» **STATED PROBLEM**: Scan the lines below for the word "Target". Copy each line you find it in.

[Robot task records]

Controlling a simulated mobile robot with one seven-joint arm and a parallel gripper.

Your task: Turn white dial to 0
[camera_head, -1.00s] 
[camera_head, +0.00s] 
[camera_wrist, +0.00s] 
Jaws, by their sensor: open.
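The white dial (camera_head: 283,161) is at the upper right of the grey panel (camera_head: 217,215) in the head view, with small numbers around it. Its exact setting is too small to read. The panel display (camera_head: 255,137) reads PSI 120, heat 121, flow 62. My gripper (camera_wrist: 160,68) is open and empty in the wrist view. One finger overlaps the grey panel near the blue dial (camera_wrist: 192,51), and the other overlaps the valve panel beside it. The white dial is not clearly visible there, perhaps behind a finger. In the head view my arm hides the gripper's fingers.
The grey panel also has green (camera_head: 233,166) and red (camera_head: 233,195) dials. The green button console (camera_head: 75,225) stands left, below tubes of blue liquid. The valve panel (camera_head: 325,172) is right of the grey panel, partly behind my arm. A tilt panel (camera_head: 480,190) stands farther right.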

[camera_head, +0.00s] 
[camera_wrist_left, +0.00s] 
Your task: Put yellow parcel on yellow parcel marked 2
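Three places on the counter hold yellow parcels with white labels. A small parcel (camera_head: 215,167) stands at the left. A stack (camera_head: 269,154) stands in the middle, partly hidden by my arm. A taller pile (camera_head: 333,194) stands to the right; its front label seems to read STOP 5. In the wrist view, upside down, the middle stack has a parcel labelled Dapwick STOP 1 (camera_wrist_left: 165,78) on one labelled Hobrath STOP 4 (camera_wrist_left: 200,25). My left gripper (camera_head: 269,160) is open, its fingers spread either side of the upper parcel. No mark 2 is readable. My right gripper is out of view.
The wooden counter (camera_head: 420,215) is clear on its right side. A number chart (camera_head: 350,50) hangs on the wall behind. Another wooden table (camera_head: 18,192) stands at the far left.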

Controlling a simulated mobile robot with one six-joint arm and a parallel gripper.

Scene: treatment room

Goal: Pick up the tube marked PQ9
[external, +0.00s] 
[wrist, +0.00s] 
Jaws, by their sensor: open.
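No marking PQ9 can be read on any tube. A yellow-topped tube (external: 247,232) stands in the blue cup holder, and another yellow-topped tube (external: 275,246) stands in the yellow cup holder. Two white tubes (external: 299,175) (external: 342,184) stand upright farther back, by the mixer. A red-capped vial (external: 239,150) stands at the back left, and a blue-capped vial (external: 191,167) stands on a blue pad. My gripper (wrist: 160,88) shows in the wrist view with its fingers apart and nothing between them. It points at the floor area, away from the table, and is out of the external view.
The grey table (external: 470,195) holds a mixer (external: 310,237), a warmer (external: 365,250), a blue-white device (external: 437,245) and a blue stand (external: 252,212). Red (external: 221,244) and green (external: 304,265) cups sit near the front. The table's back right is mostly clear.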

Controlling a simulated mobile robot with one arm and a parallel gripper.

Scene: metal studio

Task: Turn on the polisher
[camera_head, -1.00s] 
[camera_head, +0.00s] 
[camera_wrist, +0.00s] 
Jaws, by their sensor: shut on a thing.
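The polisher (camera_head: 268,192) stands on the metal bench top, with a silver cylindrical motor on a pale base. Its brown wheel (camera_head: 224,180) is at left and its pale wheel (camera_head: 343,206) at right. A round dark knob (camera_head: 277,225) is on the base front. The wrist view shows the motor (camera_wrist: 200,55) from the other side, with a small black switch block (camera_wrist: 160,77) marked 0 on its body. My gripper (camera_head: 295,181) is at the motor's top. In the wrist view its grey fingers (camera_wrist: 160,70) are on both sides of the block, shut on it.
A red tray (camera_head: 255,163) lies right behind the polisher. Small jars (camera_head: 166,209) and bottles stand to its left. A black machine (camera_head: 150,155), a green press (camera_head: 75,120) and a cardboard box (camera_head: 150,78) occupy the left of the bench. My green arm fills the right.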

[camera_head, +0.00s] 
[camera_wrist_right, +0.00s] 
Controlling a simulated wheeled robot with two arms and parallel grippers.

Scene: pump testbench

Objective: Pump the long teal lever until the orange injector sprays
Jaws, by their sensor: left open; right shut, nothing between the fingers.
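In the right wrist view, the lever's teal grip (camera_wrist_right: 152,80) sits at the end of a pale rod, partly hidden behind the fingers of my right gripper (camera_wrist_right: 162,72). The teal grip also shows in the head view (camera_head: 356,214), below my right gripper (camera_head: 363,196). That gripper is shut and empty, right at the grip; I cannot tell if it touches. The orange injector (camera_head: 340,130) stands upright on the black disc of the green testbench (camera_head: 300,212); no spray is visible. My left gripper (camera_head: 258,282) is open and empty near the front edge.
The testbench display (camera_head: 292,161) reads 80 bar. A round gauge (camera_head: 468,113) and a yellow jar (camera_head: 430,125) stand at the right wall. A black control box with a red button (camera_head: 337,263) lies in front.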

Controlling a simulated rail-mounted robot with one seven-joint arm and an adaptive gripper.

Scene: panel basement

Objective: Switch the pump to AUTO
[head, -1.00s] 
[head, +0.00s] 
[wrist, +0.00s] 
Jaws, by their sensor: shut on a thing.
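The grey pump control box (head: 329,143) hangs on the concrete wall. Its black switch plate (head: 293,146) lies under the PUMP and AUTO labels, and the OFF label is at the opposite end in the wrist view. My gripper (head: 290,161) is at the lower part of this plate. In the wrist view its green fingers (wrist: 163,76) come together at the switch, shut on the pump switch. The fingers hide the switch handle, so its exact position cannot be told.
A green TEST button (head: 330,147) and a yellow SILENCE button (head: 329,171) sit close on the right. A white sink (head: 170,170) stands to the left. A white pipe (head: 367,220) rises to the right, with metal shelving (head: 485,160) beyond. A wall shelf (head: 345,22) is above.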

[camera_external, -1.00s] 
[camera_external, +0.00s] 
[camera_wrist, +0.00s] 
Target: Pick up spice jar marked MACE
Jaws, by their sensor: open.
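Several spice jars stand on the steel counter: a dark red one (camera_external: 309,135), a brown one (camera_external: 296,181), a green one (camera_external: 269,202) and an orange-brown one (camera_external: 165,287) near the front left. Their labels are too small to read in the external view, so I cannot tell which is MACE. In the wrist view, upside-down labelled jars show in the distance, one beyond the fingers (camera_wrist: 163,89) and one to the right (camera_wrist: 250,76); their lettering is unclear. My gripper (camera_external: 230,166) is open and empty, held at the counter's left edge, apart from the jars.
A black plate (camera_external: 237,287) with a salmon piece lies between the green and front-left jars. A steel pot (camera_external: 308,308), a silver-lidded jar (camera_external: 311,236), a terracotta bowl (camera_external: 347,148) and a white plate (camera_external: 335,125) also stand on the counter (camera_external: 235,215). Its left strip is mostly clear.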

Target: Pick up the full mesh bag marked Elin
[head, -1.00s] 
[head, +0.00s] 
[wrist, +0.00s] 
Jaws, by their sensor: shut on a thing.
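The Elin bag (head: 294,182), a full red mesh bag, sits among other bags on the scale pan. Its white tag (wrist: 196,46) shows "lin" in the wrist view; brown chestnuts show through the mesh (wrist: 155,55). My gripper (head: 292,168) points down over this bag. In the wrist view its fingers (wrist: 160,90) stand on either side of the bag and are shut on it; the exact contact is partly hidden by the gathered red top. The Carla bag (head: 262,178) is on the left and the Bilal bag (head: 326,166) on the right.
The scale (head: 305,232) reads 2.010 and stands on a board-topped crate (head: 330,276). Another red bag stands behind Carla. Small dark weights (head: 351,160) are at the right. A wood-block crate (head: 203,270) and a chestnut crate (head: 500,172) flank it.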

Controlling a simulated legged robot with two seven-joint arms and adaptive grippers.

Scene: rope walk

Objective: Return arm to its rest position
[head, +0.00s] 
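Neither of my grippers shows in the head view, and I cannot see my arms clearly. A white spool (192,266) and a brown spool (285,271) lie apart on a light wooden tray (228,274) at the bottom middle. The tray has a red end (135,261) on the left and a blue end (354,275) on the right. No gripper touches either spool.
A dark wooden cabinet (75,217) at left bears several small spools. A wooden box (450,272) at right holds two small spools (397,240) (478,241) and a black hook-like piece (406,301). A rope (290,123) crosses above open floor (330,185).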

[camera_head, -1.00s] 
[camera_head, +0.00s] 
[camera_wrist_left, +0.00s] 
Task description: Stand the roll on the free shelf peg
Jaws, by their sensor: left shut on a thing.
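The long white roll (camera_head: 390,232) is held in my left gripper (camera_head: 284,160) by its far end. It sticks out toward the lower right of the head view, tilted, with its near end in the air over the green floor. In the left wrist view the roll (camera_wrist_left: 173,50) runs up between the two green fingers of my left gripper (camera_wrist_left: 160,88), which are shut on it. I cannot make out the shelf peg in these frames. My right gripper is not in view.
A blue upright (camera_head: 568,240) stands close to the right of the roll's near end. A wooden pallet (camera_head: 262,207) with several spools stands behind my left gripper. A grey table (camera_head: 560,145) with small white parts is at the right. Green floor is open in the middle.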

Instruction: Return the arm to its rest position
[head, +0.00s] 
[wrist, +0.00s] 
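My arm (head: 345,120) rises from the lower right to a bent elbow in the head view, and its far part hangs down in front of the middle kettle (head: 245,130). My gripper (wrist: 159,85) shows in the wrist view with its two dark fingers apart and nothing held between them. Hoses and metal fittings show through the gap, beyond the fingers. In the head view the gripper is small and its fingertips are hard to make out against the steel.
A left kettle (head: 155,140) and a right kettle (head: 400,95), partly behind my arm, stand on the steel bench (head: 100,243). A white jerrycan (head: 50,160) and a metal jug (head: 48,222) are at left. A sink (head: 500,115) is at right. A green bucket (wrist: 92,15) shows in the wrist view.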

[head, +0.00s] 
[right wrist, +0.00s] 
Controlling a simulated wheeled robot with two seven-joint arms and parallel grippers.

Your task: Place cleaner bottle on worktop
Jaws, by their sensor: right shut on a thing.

» **OUTPUT BELOW**:
Target: Pick up spice jar marked MACE
Target: Pick up the full mesh bag marked Elin

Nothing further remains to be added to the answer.